(Rows about robot tasks)
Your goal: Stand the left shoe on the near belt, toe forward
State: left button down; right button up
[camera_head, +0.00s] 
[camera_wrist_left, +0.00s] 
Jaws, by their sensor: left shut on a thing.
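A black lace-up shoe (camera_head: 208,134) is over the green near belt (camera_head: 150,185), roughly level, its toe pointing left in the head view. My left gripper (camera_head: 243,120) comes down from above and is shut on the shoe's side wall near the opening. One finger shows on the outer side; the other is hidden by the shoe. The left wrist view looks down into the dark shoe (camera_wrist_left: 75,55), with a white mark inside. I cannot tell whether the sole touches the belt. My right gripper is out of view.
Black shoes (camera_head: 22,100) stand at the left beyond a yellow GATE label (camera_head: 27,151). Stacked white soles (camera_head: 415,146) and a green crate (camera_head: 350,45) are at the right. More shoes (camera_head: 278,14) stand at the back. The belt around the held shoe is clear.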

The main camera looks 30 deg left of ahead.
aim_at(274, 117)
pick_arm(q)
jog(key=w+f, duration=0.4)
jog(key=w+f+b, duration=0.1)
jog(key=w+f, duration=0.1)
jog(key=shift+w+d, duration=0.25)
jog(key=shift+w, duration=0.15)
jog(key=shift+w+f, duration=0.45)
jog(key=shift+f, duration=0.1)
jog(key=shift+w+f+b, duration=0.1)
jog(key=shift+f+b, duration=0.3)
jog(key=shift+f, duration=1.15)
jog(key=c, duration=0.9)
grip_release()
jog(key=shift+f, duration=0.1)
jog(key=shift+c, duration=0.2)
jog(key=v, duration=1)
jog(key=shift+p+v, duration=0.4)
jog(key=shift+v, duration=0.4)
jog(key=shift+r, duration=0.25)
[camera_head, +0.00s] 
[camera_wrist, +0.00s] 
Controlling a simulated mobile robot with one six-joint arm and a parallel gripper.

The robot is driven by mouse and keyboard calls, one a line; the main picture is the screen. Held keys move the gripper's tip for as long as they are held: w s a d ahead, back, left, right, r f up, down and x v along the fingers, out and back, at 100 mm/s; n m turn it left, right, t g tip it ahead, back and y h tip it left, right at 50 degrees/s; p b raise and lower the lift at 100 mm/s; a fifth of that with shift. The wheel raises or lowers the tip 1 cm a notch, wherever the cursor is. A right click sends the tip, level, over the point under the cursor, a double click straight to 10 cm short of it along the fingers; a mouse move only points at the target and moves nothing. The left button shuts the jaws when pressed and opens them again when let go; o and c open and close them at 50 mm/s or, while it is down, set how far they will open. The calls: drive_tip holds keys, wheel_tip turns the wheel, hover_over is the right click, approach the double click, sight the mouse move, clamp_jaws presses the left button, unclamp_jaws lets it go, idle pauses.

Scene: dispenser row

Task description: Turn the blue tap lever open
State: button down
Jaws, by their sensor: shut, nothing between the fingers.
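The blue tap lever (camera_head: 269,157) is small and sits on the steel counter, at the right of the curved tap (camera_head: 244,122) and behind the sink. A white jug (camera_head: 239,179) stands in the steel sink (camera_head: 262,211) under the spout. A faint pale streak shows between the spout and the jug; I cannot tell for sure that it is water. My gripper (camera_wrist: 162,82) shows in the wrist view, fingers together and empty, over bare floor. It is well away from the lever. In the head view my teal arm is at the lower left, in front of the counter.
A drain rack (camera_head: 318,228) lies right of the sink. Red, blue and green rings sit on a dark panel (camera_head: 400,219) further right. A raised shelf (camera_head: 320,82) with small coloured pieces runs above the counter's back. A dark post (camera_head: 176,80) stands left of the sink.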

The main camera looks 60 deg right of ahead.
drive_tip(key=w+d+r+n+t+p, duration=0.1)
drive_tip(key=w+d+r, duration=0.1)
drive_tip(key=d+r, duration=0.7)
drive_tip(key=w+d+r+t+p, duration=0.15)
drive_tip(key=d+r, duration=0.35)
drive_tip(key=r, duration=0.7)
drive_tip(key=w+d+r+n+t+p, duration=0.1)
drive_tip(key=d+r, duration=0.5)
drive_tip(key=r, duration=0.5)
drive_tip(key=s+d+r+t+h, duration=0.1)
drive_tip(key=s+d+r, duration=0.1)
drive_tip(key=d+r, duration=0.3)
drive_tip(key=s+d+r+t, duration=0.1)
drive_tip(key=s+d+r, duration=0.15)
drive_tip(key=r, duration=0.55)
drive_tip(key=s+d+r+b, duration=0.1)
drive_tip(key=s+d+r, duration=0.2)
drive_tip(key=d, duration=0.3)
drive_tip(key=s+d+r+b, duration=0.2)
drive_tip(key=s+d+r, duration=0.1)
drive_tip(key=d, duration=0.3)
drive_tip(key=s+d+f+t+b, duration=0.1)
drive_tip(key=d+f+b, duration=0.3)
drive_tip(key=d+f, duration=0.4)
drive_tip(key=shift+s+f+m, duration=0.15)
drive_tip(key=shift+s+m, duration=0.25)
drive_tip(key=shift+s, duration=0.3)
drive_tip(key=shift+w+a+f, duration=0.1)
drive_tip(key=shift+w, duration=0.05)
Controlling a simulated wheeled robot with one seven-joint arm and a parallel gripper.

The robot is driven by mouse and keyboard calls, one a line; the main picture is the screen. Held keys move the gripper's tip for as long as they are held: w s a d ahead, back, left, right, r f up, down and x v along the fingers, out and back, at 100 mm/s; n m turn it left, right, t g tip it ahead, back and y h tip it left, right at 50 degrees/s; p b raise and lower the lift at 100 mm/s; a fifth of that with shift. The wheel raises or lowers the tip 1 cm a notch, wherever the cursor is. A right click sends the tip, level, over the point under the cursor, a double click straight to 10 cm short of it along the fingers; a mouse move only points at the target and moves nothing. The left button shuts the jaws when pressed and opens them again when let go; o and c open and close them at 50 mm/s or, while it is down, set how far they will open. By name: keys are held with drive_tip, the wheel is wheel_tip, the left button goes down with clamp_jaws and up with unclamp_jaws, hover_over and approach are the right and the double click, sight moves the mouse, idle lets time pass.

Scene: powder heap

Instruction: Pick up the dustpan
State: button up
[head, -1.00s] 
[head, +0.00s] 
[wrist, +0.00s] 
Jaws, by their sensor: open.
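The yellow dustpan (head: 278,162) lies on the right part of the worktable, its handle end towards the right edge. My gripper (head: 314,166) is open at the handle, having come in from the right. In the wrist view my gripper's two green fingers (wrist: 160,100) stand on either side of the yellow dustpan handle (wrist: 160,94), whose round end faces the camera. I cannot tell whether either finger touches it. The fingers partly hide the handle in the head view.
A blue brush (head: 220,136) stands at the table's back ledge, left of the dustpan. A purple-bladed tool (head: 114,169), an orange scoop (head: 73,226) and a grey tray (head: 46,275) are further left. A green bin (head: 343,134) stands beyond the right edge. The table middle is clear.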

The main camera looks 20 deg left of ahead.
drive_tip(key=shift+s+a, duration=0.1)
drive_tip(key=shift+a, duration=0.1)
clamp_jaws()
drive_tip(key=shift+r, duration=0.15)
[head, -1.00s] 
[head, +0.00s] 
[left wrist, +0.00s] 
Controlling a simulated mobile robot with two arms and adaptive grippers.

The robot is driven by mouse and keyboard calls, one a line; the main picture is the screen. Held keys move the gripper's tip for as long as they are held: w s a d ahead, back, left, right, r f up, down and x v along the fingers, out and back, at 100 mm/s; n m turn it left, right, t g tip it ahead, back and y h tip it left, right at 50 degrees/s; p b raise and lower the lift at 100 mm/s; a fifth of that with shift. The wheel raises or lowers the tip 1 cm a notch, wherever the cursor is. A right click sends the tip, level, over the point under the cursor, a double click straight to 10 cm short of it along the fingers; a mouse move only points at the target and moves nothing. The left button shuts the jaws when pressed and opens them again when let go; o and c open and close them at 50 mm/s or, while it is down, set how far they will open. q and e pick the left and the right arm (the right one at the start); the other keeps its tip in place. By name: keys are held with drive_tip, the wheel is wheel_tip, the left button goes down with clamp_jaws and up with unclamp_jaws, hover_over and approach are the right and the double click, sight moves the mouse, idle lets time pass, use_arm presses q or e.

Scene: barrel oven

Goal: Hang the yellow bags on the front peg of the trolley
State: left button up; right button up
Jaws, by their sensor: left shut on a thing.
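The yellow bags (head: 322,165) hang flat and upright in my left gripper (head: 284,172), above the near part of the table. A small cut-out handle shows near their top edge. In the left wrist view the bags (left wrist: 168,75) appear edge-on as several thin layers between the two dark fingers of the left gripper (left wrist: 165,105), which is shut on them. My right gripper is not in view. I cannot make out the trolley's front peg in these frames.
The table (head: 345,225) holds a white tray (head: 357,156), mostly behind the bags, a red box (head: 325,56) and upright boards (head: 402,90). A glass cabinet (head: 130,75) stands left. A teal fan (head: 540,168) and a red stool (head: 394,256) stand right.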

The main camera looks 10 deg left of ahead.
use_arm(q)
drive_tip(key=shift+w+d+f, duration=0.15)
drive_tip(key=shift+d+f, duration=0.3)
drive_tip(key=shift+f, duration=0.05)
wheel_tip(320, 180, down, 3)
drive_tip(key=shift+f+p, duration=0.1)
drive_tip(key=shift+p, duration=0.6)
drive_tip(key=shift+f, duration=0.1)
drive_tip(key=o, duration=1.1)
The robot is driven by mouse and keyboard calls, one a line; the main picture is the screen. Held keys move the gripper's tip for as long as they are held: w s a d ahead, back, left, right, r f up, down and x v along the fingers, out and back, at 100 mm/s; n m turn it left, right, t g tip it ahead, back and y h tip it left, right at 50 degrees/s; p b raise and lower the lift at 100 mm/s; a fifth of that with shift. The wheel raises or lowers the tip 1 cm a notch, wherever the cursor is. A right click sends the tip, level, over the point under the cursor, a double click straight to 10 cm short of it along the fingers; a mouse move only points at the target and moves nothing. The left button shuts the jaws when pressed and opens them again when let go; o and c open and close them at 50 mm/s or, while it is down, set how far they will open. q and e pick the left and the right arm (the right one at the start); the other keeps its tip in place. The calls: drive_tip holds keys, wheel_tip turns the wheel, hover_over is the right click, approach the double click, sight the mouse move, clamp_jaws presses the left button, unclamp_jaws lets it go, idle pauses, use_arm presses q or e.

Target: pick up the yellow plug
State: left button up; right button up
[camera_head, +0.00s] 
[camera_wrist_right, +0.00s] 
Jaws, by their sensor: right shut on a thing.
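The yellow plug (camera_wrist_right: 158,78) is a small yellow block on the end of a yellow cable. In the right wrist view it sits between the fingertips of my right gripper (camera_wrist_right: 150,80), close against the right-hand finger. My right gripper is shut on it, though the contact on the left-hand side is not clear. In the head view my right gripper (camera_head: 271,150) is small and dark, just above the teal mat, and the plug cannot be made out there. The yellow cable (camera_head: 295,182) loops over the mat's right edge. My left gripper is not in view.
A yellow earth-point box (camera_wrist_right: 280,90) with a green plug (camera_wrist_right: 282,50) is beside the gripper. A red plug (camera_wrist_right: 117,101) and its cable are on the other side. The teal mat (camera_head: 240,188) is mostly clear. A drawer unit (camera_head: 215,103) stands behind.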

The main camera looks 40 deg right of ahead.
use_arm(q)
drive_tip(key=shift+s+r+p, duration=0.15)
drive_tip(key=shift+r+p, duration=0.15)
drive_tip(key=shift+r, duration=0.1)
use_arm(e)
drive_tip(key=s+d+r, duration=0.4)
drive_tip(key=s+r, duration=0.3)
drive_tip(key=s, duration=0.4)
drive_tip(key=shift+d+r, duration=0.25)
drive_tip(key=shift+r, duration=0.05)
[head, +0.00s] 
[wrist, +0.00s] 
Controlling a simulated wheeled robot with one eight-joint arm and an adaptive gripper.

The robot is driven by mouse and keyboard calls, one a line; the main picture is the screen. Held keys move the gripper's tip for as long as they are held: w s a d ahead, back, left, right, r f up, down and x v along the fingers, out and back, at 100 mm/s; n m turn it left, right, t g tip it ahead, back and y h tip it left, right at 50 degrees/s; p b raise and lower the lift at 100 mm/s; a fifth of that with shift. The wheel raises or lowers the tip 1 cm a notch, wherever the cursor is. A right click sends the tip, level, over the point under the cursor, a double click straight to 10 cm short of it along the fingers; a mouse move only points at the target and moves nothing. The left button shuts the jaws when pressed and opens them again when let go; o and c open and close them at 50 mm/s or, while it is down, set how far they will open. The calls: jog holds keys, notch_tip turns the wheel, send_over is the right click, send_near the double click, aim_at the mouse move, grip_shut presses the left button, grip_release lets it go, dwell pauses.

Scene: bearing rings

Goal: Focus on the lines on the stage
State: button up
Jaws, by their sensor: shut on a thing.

**Exercise description:** State how many lines include the string "Scene". Give no other information.

**Exercise response:** 4